I made hoe cakes and a stew of boiled cabbage, onions, potatoes, and kielbasa. My brother thought I cooked enough to feed ten people, but I pointed out it was twenty-six degrees (-3C) and he would need the calories to keep warm. Deciding not to risk hypothermia, he managed to finish a generous helping, went back for seconds and almost finished a third bowl. I did my best to keep up.
After dinner, I took a shovel full of coals into the tipi and got a fire going. After a nightcap of hot bourbon, we pulled off our boots, crawled inside our bags and went to sleep. Every so often one of us would rouse enough to throw another stick on the fire. Between damp wood and contrary winds, the air got pretty close. Smoke filled the little tipi, coming right down to floor. we would poke our noses out under the liner to breathe.
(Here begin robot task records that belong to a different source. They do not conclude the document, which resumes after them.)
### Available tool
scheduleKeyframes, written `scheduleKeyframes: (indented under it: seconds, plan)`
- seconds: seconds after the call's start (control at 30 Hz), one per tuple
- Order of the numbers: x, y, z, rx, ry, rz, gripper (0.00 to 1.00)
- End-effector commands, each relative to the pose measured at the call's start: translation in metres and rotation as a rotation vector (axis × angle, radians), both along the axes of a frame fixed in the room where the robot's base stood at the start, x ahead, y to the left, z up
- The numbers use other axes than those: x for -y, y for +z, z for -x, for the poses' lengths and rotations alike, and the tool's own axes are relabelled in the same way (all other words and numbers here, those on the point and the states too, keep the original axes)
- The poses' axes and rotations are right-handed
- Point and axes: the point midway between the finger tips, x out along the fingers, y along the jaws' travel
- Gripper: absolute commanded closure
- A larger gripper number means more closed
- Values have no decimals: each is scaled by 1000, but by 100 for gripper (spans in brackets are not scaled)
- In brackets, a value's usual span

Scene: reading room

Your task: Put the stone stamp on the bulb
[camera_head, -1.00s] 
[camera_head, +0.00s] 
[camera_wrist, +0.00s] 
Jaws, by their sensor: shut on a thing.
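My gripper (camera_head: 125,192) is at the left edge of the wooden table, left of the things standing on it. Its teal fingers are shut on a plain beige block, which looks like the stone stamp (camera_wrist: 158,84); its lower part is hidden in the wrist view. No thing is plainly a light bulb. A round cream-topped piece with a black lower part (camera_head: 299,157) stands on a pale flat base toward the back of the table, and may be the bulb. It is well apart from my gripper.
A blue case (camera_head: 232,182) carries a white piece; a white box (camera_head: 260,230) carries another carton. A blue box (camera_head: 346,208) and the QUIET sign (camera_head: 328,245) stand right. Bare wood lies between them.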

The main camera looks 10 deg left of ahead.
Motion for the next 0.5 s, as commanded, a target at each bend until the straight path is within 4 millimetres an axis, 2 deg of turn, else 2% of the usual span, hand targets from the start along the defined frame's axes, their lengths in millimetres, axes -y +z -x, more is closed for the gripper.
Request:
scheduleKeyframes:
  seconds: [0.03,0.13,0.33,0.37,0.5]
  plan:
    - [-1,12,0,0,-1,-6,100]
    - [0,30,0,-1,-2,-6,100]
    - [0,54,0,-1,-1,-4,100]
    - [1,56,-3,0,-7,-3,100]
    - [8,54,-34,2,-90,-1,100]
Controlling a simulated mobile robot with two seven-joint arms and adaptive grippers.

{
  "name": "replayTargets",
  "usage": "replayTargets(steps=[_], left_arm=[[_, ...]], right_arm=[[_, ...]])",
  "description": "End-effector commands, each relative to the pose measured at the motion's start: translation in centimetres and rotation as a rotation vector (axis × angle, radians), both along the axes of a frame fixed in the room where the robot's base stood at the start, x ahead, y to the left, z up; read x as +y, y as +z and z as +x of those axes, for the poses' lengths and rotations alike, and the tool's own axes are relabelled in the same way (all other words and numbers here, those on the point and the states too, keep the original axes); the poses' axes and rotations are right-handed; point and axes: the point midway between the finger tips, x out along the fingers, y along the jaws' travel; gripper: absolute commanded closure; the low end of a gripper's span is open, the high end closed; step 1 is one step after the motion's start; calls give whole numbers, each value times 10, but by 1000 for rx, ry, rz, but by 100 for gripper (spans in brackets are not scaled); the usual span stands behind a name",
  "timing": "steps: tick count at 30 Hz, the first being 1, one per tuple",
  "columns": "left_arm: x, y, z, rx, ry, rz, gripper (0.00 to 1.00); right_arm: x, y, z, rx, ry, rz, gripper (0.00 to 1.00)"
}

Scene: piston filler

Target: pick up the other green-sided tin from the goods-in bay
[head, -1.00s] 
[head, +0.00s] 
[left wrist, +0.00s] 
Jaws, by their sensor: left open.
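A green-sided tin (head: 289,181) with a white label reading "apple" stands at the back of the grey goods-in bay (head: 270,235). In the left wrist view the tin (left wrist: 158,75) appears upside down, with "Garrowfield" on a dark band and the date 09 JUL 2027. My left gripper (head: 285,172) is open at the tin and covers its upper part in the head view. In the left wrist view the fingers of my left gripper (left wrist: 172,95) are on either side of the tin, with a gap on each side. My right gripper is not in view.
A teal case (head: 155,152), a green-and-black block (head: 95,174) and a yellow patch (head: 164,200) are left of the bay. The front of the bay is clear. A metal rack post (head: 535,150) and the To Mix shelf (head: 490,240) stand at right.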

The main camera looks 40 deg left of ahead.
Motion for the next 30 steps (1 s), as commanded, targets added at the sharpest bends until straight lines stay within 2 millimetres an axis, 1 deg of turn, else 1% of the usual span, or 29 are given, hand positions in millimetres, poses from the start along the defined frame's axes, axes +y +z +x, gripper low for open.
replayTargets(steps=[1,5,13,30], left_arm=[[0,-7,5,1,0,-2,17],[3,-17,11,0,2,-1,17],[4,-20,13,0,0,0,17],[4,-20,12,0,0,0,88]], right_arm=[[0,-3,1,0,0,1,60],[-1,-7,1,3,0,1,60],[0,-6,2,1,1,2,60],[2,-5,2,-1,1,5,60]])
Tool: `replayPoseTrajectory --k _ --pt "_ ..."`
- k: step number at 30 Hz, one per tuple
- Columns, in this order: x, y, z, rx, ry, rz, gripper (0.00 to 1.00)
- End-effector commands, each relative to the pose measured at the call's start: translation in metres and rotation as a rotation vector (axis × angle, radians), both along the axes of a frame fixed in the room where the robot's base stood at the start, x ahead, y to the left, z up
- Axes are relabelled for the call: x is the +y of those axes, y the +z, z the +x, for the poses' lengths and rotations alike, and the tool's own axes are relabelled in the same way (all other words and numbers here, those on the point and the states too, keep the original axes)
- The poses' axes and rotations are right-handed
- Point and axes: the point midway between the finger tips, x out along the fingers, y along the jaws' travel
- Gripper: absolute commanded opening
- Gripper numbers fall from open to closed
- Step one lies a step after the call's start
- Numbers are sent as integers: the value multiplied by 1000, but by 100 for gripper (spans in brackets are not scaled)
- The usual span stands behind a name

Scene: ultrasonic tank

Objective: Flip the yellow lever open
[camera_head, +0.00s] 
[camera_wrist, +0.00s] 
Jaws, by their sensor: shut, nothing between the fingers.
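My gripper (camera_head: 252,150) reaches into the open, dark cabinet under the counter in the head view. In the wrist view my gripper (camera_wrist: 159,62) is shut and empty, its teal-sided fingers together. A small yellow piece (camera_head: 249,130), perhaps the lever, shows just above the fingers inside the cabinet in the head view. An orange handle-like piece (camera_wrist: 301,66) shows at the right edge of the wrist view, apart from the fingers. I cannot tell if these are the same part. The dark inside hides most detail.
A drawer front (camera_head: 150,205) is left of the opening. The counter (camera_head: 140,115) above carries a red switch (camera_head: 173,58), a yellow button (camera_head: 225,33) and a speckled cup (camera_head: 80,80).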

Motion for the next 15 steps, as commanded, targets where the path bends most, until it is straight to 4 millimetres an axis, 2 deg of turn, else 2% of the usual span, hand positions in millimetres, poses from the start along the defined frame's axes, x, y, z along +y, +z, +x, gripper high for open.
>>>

Eventually the fire went out. It was seventeen degrees (-8C) inside the tipi when I woke up. Our water jug had frozen solid. I went outside to take a leak.
Mt. Adams was floating in a soft, pastel sky, catching the first glimmers of morning. The moon was setting.
Andy wasn’t enthusiastic when I insisted he get up to take some photos, but he did it. You got to suffer for your art, bro.
He went right back to bed. I puttered around the camp while he got a fire going inside, still wrapped in his sleeping bag. After a bit the water jug thawed out enough that he could make some coffee and my brother had a rosier outlook on the morning.
Once we had some caffeine aboard and the sun had risen enough shine down on our clearing, we left the warmth of our lodge and made breakfast.
I was pleased to find the eggs were still intact, packed safely in cornmeal.
Our morning repast consisted of bacon and eggs, fried potatoes, and corn pone drenched in honey.
Once again, it was more food than two fellows really needed, but it was still cold and breakfast is the most important meal of the day.
After cleaning up and putting our dishes away, we turned our attention to striking camp.
We took the tipi down. You can see how small the nine foot tipi really was.
Our gear formed a huge pile next to our bikes. It always seems harder to fit everything back on the bikes going home.
Somehow, we managed to get everything strapped on the bikes.
We doused the fire…
…hopped on the bikes and headed home…
…tired, happy, and smelling like a couple of smoked hams.